**** DATA SHOWN ****
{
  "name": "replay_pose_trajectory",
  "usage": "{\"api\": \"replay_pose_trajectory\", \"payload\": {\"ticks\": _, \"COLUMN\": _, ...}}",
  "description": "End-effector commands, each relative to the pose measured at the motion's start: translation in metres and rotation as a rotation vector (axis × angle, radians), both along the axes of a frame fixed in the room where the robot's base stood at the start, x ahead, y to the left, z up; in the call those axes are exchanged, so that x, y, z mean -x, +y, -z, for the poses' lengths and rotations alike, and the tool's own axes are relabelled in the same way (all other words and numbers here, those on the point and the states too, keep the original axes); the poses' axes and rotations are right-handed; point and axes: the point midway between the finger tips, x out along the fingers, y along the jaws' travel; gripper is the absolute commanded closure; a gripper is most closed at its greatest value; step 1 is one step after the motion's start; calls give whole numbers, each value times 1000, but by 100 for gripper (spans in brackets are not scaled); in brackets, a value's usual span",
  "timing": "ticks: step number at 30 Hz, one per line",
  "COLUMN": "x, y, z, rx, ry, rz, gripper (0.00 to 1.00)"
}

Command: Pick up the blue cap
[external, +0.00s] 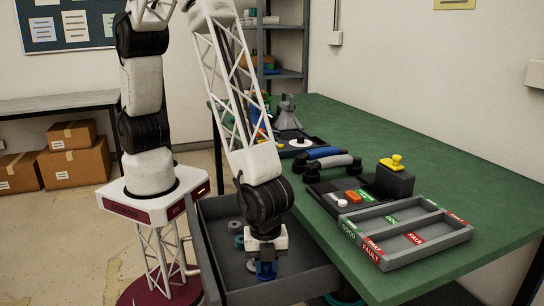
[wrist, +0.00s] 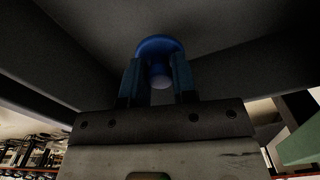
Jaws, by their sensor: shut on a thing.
****
SET EXERCISE
For each line in the data above that contains the string "COLUMN", extract the line.

ANSWER TO THE TASK
  "usage": "{\"api\": \"replay_pose_trajectory\", \"payload\": {\"ticks\": _, \"COLUMN\": _, ...}}",
  "COLUMN": "x, y, z, rx, ry, rz, gripper (0.00 to 1.00)"

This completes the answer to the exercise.